◆ **Directions**: Restate the listing that follows word for word, without its pictures.

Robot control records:
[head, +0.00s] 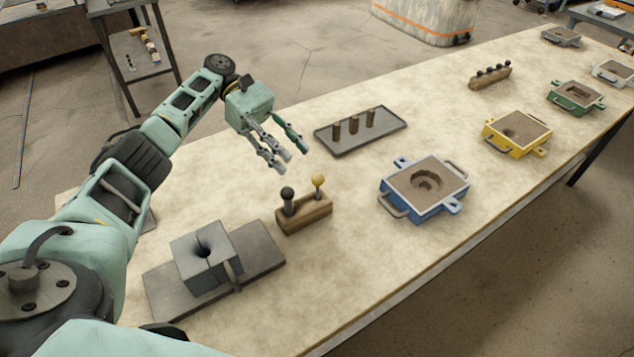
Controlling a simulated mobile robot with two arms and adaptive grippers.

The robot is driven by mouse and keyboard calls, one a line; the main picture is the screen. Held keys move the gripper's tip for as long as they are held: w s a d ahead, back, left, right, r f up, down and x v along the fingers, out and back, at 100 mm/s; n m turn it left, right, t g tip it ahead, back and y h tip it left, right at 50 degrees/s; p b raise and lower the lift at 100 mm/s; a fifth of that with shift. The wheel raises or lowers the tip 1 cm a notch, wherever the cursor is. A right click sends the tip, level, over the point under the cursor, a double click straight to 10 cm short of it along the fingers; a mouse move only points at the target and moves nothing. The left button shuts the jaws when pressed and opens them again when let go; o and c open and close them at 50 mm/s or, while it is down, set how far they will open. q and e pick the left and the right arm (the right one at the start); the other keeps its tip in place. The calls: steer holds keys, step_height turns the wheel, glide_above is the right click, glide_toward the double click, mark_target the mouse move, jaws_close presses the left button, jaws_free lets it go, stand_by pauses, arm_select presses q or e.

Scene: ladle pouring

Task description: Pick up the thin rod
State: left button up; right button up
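A wooden block (304,215) stands on the table with two knobbed rods upright in it. The rod with the yellow knob (318,182) has the thinner-looking stem and is on the right. The rod with the black knob (288,196) has a thicker stem and is on the left. The lower ends of both are hidden in the block. My left gripper (289,157) is above the table, behind the block in the picture and apart from both rods. Its fingers are spread and nothing is between them. My right gripper is not in view.
A grey block with a hole (205,262) sits on a dark plate (165,292) at the near left. A dark tray (390,141) bears three brown cylinders. Blue (425,212) and yellow (516,146) mould boxes stand to the right. Bare table lies between them.

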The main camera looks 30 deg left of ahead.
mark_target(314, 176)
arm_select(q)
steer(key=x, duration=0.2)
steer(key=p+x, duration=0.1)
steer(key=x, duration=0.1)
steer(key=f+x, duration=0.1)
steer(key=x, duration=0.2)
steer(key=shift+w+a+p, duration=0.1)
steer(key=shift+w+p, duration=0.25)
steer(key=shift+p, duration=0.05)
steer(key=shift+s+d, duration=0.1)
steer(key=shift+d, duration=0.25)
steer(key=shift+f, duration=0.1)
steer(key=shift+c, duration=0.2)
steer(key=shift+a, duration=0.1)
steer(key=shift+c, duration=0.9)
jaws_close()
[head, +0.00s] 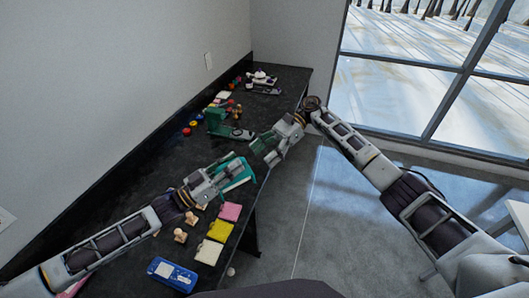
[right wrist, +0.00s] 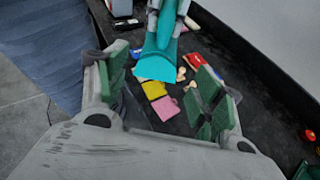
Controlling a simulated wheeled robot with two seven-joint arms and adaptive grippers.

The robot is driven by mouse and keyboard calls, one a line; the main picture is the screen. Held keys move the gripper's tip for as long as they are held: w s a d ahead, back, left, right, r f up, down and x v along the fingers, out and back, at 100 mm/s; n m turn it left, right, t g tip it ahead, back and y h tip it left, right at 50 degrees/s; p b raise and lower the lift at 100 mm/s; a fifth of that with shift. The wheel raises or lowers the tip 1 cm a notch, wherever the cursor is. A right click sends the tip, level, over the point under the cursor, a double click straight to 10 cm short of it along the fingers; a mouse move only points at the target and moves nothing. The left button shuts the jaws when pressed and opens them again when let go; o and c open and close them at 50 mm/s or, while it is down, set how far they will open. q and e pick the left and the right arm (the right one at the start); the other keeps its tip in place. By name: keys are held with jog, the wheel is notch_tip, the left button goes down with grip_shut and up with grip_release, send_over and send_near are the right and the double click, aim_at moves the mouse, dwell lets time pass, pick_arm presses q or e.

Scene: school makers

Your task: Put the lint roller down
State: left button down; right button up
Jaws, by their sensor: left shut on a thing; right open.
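The lint roller appears to be the teal thing (head: 238,176) at my left gripper (head: 229,170), over the front part of the black table. My left gripper is shut on it. In the right wrist view the teal lint roller (right wrist: 157,65) shows at the top middle, with a long narrow part and a wide lighter end. Whether it touches the table top is hard to tell. My right gripper (head: 268,149) is open and empty, farther along the table near its front edge. Its green-padded fingers are spread wide in the right wrist view (right wrist: 163,85).
Pink (head: 230,211), yellow (head: 220,230) and cream (head: 207,252) pads lie along the front edge. Wooden stamps (head: 181,235) and a blue device (head: 172,274) are nearby. A green item (head: 216,122) and small coloured pieces stand farther back. Some black table top (head: 165,165) is bare.

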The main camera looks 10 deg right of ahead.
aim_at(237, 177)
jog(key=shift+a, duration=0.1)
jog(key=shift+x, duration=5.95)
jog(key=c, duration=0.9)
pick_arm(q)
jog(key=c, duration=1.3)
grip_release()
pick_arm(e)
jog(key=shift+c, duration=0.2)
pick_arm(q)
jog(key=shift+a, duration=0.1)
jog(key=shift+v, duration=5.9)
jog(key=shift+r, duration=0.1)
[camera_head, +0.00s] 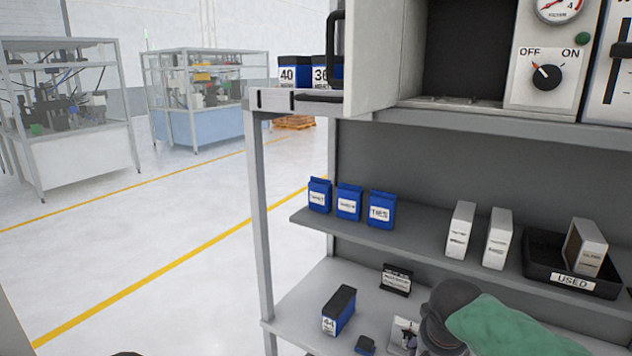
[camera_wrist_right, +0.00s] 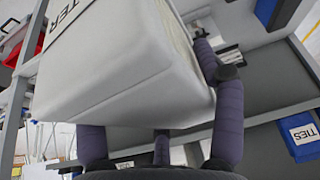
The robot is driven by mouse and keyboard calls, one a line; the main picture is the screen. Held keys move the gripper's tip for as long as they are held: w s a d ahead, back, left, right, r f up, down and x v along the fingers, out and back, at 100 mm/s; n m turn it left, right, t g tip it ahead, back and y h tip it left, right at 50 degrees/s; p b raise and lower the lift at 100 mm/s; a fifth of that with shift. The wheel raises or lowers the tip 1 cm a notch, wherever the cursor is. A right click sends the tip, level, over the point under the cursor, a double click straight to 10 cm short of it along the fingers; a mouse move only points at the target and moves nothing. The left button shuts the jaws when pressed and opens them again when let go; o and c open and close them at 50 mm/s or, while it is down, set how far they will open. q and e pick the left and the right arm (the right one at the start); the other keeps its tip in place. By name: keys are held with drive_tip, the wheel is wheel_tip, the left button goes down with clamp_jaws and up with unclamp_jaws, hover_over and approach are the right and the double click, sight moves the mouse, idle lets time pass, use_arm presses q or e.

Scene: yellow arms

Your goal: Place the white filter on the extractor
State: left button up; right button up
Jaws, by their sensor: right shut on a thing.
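My right gripper (camera_wrist_right: 160,120) fills the lower part of the right wrist view. Its dark fingers are shut on a white filter (camera_wrist_right: 115,65), a box with dark letters ending in "TER" on its side. The held filter seems tilted in that view, and I cannot make it out in the head view. The extractor (camera_head: 520,95) is the pale machine at the top right of the head view, with an OFF/ON knob and a dark open compartment. Its top is out of frame. My left gripper is not in view.
Two white boxes (camera_head: 459,230) stand on the middle shelf beside blue boxes (camera_head: 349,202). A black tray (camera_head: 572,283) marked USED holds another white box. A dark grey and green thing (camera_head: 510,330) lies at the bottom. Open floor (camera_head: 110,260) is at left.

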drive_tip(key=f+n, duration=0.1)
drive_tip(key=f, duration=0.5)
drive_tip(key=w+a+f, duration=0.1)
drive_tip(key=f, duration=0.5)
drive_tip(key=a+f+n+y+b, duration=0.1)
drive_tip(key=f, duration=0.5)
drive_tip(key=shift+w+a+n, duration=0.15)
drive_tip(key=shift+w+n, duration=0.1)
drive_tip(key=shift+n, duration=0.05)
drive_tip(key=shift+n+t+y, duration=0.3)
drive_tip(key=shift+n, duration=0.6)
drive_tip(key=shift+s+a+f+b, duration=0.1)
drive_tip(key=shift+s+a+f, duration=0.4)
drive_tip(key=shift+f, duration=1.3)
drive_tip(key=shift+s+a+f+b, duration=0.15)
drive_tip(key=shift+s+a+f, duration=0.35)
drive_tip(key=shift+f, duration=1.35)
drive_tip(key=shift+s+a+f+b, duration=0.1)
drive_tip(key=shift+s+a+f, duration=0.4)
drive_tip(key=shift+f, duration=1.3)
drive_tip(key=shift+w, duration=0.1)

◆ **Solution**:
[head, +0.00s] 
Controlling a simulated mobile robot with two arms and adaptive grippers.

The robot is driven by mouse and keyboard calls, one a line; the main picture is the screen. Held keys move the gripper's tip for as long as they are held: w s a d ahead, back, left, right, r f up, down and x v along the fingers, out and back, at 100 mm/s; n m turn it left, right, t g tip it ahead, back and y h tip it left, right at 50 degrees/s; p b raise and lower the lift at 100 mm/s; a fifth of that with shift. The wheel raises or lowers the tip 1 cm a notch, wherever the cursor is. A right click sends the tip, level, over the point under the cursor, a double click straight to 10 cm short of it along the fingers; a mouse move only points at the target and moves nothing. The left button shuts the jaws when pressed and opens them again when let go; o and c open and close them at 50 mm/s or, while it is down, set how far they will open. q and e pick the left and the right arm (the right one at the start); the other keeps its tip in place. The calls: steer holds keys, step_height turns the wheel, glide_above is the right click, glide_toward the double click, mark_target the mouse move, jaws_close presses the left button, jaws_free lets it go, stand_by pauses, arm_select presses q or e.

Scene: ladle pouring

Task description: Pick up the thin rod
State: left button up; right button up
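A wooden block (304,215) stands on the table with two knobbed rods upright in it. The rod with the yellow knob (318,182) has the thinner-looking stem and is on the right. The rod with the black knob (288,196) has a thicker stem and is on the left. The lower ends of both are hidden in the block. My left gripper (289,157) is above the table, behind the block in the picture and apart from both rods. Its fingers are spread and nothing is between them. My right gripper is not in view.
A grey block with a hole (205,262) sits on a dark plate (165,292) at the near left. A dark tray (390,141) bears three brown cylinders. Blue (425,212) and yellow (516,146) mould boxes stand to the right. Bare table lies between them.

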The main camera looks 30 deg left of ahead.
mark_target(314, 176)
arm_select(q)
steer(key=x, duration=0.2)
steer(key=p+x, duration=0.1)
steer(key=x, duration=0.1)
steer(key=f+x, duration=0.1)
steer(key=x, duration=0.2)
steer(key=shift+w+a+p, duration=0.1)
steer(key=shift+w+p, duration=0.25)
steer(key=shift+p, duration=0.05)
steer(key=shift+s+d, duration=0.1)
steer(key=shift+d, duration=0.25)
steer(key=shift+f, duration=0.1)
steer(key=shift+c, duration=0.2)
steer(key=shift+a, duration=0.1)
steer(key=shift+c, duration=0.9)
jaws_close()
[head, +0.00s] 
[right wrist, +0.00s] 
Controlling a simulated wheeled robot with two seven-joint arms and adaptive grippers.

The robot is driven by mouse and keyboard calls, one a line; the main picture is the screen. Held keys move the gripper's tip for as long as they are held: w s a d ahead, back, left, right, r f up, down and x v along the fingers, out and back, at 100 mm/s; n m turn it left, right, t g tip it ahead, back and y h tip it left, right at 50 degrees/s; p b raise and lower the lift at 100 mm/s; a fifth of that with shift. The wheel raises or lowers the tip 1 cm a notch, wherever the cursor is. A right click sends the tip, level, over the point under the cursor, a double click straight to 10 cm short of it along the fingers; a mouse move only points at the target and moves nothing. The left button shuts the jaws when pressed and opens them again when let go; o and c open and close them at 50 mm/s or, while it is down, set how far they will open. q and e pick the left and the right arm (the right one at the start); the other keeps its tip in place. By name: keys are held with jog, the wheel is notch_tip, the left button goes down with grip_shut and up with grip_release, send_over and send_near are the right and the double click, aim_at moves the mouse, dwell lets time pass, pick_arm presses q or e.

Scene: school makers

Your task: Put the lint roller down
State: left button down; right button up
Jaws, by their sensor: left shut on a thing; right open.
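The lint roller appears to be the teal thing (head: 238,176) at my left gripper (head: 229,170), over the front part of the black table. My left gripper is shut on it. In the right wrist view the teal lint roller (right wrist: 157,65) shows at the top middle, with a long narrow part and a wide lighter end. Whether it touches the table top is hard to tell. My right gripper (head: 268,149) is open and empty, farther along the table near its front edge. Its green-padded fingers are spread wide in the right wrist view (right wrist: 163,85).
Pink (head: 230,211), yellow (head: 220,230) and cream (head: 207,252) pads lie along the front edge. Wooden stamps (head: 181,235) and a blue device (head: 172,274) are nearby. A green item (head: 216,122) and small coloured pieces stand farther back. Some black table top (head: 165,165) is bare.

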The main camera looks 10 deg right of ahead.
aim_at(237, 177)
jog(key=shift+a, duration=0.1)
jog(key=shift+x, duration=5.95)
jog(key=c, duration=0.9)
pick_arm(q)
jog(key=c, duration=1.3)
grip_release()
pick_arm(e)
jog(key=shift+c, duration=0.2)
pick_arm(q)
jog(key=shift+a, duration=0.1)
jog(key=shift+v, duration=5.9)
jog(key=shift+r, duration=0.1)
[camera_head, +0.00s] 
[camera_wrist_right, +0.00s] 
The robot is driven by mouse and keyboard calls, one a line; the main picture is the screen. Held keys move the gripper's tip for as long as they are held: w s a d ahead, back, left, right, r f up, down and x v along the fingers, out and back, at 100 mm/s; n m turn it left, right, t g tip it ahead, back and y h tip it left, right at 50 degrees/s; p b raise and lower the lift at 100 mm/s; a fifth of that with shift. The wheel raises or lowers the tip 1 cm a notch, wherever the cursor is. A right click sends the tip, level, over the point under the cursor, a double click straight to 10 cm short of it along the fingers; a mouse move only points at the target and moves nothing. The left button shuts the jaws when pressed and opens them again when let go; o and c open and close them at 50 mm/s or, while it is down, set how far they will open. q and e pick the left and the right arm (the right one at the start); the other keeps its tip in place. By name: keys are held with drive_tip, the wheel is wheel_tip, the left button goes down with clamp_jaws and up with unclamp_jaws, hover_over and approach are the right and the double click, sight moves the mouse, idle lets time pass, use_arm presses q or e.

Scene: yellow arms

Your goal: Place the white filter on the extractor
State: left button up; right button up
Jaws, by their sensor: right shut on a thing.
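My right gripper (camera_wrist_right: 160,120) fills the lower part of the right wrist view. Its dark fingers are shut on a white filter (camera_wrist_right: 115,65), a box with dark letters ending in "TER" on its side. The held filter seems tilted in that view, and I cannot make it out in the head view. The extractor (camera_head: 520,95) is the pale machine at the top right of the head view, with an OFF/ON knob and a dark open compartment. Its top is out of frame. My left gripper is not in view.
Two white boxes (camera_head: 459,230) stand on the middle shelf beside blue boxes (camera_head: 349,202). A black tray (camera_head: 572,283) marked USED holds another white box. A dark grey and green thing (camera_head: 510,330) lies at the bottom. Open floor (camera_head: 110,260) is at left.

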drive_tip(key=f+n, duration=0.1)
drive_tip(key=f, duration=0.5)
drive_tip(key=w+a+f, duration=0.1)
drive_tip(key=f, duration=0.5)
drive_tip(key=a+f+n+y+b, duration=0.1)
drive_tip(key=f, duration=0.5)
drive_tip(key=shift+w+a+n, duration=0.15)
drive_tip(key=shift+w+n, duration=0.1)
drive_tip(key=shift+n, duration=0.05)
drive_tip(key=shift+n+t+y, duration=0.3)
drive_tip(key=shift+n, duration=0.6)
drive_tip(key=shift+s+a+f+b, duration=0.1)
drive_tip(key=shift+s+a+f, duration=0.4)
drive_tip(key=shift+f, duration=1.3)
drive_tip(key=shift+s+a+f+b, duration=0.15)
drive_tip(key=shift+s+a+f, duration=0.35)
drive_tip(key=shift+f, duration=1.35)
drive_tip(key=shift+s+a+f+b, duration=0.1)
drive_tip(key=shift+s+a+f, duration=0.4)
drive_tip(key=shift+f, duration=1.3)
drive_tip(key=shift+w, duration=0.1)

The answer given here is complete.